Robot episode data
━━━━━━━━━━

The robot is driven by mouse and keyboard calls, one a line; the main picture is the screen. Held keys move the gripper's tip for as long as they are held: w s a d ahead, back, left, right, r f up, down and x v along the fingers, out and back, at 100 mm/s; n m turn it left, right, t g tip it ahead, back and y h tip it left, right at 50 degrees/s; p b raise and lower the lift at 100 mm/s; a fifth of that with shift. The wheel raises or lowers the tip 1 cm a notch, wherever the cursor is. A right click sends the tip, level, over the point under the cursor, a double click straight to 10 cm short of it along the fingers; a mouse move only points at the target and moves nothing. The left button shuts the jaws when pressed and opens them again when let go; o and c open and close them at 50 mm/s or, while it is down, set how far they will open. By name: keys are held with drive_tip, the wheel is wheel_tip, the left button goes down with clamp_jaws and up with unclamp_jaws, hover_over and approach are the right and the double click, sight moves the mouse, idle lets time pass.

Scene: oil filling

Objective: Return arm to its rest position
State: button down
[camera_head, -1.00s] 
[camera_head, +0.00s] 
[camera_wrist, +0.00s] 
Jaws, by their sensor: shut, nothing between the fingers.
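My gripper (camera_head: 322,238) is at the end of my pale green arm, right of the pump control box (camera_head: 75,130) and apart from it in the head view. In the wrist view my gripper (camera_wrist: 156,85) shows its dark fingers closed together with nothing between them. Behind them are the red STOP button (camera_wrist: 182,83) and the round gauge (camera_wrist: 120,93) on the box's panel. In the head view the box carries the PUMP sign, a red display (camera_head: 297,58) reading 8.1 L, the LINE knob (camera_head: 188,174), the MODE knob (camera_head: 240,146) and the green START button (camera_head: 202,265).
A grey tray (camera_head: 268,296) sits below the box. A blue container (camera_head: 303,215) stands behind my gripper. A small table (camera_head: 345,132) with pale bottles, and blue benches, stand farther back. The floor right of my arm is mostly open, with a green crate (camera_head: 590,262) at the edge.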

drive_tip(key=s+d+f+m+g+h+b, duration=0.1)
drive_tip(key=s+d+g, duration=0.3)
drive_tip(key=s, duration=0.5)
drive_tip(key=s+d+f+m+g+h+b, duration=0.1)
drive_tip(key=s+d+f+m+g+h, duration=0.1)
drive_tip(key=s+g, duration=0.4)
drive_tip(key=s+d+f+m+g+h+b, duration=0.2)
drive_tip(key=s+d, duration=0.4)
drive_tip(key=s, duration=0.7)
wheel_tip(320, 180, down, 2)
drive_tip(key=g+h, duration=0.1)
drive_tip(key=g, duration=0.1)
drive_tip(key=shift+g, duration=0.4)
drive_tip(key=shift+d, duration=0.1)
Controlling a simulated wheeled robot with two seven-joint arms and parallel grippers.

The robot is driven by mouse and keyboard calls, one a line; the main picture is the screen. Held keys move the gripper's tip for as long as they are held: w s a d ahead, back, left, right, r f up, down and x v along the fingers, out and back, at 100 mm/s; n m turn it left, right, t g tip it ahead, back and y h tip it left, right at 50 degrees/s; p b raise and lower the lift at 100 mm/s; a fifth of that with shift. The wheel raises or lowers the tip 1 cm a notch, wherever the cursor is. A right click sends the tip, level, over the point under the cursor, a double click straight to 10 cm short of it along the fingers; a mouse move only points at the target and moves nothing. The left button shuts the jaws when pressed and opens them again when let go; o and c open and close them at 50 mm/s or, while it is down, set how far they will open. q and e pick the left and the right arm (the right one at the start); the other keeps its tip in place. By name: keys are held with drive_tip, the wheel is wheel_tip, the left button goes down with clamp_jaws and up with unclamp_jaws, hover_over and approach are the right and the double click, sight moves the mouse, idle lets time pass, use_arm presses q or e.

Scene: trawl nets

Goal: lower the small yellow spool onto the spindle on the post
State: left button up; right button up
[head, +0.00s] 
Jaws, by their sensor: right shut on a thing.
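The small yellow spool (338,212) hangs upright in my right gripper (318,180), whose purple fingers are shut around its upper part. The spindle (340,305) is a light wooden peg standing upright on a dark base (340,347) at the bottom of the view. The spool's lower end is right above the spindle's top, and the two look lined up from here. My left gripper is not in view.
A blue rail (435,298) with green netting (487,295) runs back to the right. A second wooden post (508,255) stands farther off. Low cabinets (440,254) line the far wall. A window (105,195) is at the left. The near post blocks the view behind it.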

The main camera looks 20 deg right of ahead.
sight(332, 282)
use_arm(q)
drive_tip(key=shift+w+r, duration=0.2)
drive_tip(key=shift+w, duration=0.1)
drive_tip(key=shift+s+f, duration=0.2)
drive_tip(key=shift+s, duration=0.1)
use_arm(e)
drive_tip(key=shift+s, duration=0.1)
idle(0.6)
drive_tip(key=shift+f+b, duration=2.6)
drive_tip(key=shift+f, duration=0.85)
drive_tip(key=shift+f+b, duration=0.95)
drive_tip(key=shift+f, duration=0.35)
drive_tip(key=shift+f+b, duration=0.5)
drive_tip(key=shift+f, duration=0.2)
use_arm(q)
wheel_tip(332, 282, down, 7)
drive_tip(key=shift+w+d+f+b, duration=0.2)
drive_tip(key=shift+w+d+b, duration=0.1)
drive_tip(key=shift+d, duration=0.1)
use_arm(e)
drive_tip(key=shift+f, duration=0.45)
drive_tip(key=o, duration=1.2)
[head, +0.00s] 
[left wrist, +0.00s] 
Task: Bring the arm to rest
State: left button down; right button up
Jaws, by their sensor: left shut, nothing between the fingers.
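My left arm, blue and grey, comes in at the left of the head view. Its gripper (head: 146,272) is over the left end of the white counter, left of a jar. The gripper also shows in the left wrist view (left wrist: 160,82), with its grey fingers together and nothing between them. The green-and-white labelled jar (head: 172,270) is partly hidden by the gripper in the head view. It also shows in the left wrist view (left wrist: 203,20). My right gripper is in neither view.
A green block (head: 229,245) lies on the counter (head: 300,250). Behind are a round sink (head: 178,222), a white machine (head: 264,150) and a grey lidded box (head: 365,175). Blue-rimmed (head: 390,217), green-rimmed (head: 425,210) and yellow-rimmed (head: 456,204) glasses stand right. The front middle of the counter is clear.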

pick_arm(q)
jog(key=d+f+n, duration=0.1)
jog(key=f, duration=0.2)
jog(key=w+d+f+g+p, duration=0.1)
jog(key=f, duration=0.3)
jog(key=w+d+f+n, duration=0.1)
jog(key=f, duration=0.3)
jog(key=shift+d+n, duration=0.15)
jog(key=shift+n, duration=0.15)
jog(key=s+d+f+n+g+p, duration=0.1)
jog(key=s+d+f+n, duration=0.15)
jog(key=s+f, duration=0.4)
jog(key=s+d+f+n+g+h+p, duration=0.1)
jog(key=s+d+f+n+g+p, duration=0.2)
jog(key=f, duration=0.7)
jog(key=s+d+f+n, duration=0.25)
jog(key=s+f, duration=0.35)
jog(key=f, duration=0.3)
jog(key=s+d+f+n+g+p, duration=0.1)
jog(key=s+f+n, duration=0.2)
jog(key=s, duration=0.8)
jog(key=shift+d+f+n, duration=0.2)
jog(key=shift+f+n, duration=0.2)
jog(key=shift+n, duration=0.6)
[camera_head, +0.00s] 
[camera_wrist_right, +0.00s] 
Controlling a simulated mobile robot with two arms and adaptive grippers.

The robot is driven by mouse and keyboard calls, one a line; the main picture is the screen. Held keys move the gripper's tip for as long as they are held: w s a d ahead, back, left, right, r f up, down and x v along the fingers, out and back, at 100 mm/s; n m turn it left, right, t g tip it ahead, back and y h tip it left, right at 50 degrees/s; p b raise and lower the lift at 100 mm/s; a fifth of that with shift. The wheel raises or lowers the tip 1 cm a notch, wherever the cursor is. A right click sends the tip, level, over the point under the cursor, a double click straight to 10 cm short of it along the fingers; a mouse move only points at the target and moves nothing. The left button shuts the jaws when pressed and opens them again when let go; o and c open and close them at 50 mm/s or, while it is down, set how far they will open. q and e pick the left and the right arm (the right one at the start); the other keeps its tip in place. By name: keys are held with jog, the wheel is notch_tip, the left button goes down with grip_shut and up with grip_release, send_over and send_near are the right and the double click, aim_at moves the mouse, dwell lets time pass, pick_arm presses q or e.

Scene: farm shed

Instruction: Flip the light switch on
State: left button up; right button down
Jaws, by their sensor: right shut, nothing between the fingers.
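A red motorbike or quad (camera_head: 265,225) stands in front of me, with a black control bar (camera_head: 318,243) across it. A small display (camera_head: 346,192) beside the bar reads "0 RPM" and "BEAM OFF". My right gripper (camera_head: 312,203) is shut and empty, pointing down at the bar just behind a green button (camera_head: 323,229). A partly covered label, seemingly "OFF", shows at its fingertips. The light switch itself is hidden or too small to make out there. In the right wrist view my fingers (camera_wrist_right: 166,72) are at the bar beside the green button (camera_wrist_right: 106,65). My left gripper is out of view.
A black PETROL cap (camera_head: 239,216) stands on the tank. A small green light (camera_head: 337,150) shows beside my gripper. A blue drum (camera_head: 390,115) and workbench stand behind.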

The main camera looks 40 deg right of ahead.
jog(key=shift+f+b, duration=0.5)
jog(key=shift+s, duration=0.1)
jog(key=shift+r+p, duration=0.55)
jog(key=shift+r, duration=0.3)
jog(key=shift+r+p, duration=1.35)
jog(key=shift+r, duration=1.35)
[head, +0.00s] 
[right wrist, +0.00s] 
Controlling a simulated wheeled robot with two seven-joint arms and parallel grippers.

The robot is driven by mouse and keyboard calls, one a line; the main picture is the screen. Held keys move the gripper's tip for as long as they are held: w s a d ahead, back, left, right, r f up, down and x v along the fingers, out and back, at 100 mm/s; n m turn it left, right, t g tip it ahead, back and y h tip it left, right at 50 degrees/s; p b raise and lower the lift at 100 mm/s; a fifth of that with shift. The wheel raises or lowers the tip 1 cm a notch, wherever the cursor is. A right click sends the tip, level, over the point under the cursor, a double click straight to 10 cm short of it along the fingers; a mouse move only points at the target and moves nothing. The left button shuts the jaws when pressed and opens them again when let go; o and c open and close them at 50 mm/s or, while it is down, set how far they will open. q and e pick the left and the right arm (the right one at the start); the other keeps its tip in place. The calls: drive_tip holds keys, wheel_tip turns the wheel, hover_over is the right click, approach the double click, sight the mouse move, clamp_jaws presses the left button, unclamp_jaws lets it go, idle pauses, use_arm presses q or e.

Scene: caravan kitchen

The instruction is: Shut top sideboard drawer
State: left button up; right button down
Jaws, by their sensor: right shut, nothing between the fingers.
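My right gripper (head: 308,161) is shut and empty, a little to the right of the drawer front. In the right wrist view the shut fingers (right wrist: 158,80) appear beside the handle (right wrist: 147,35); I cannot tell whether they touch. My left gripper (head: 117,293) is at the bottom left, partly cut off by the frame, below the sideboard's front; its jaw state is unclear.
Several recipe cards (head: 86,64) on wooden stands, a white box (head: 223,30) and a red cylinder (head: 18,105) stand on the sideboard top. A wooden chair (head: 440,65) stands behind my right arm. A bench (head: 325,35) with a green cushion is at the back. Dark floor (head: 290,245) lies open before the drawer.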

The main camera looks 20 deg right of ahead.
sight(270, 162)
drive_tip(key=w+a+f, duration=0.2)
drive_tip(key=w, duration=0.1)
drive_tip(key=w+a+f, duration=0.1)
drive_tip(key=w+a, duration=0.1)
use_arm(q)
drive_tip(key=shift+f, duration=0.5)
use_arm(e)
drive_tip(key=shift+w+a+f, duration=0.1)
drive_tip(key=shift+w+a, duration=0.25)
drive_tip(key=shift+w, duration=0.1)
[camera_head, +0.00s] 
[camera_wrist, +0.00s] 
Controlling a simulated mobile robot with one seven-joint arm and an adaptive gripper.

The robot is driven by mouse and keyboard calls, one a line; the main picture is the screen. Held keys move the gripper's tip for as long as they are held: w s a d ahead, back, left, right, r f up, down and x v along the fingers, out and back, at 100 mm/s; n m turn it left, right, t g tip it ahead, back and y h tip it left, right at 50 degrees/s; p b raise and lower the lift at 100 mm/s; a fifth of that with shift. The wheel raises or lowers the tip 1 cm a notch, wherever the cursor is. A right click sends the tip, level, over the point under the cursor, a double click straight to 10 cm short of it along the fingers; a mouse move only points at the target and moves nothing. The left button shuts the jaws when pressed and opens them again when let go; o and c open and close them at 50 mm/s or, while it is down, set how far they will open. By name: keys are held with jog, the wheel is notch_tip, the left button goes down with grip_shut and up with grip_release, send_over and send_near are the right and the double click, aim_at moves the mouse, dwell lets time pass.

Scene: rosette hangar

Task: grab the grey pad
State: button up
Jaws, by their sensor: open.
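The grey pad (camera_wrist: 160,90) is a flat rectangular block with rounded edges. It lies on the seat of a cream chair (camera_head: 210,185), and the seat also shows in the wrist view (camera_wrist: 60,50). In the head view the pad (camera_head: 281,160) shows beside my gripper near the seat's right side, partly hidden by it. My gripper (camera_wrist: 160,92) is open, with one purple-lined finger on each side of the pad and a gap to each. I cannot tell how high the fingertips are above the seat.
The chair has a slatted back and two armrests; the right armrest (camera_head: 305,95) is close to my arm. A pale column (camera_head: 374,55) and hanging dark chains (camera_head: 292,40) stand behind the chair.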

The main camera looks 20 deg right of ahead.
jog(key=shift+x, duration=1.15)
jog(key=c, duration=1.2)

━━━━━━━━━━

Everything from the line containing "State: button up" through the last line of the records must be given again exactly; leave out all other lines.

State: button up
Jaws, by their sensor: open.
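The grey pad (camera_wrist: 160,90) is a flat rectangular block with rounded edges. It lies on the seat of a cream chair (camera_head: 210,185), and the seat also shows in the wrist view (camera_wrist: 60,50). In the head view the pad (camera_head: 281,160) shows beside my gripper near the seat's right side, partly hidden by it. My gripper (camera_wrist: 160,92) is open, with one purple-lined finger on each side of the pad and a gap to each. I cannot tell how high the fingertips are above the seat.
The chair has a slatted back and two armrests; the right armrest (camera_head: 305,95) is close to my arm. A pale column (camera_head: 374,55) and hanging dark chains (camera_head: 292,40) stand behind the chair.

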The main camera looks 20 deg right of ahead.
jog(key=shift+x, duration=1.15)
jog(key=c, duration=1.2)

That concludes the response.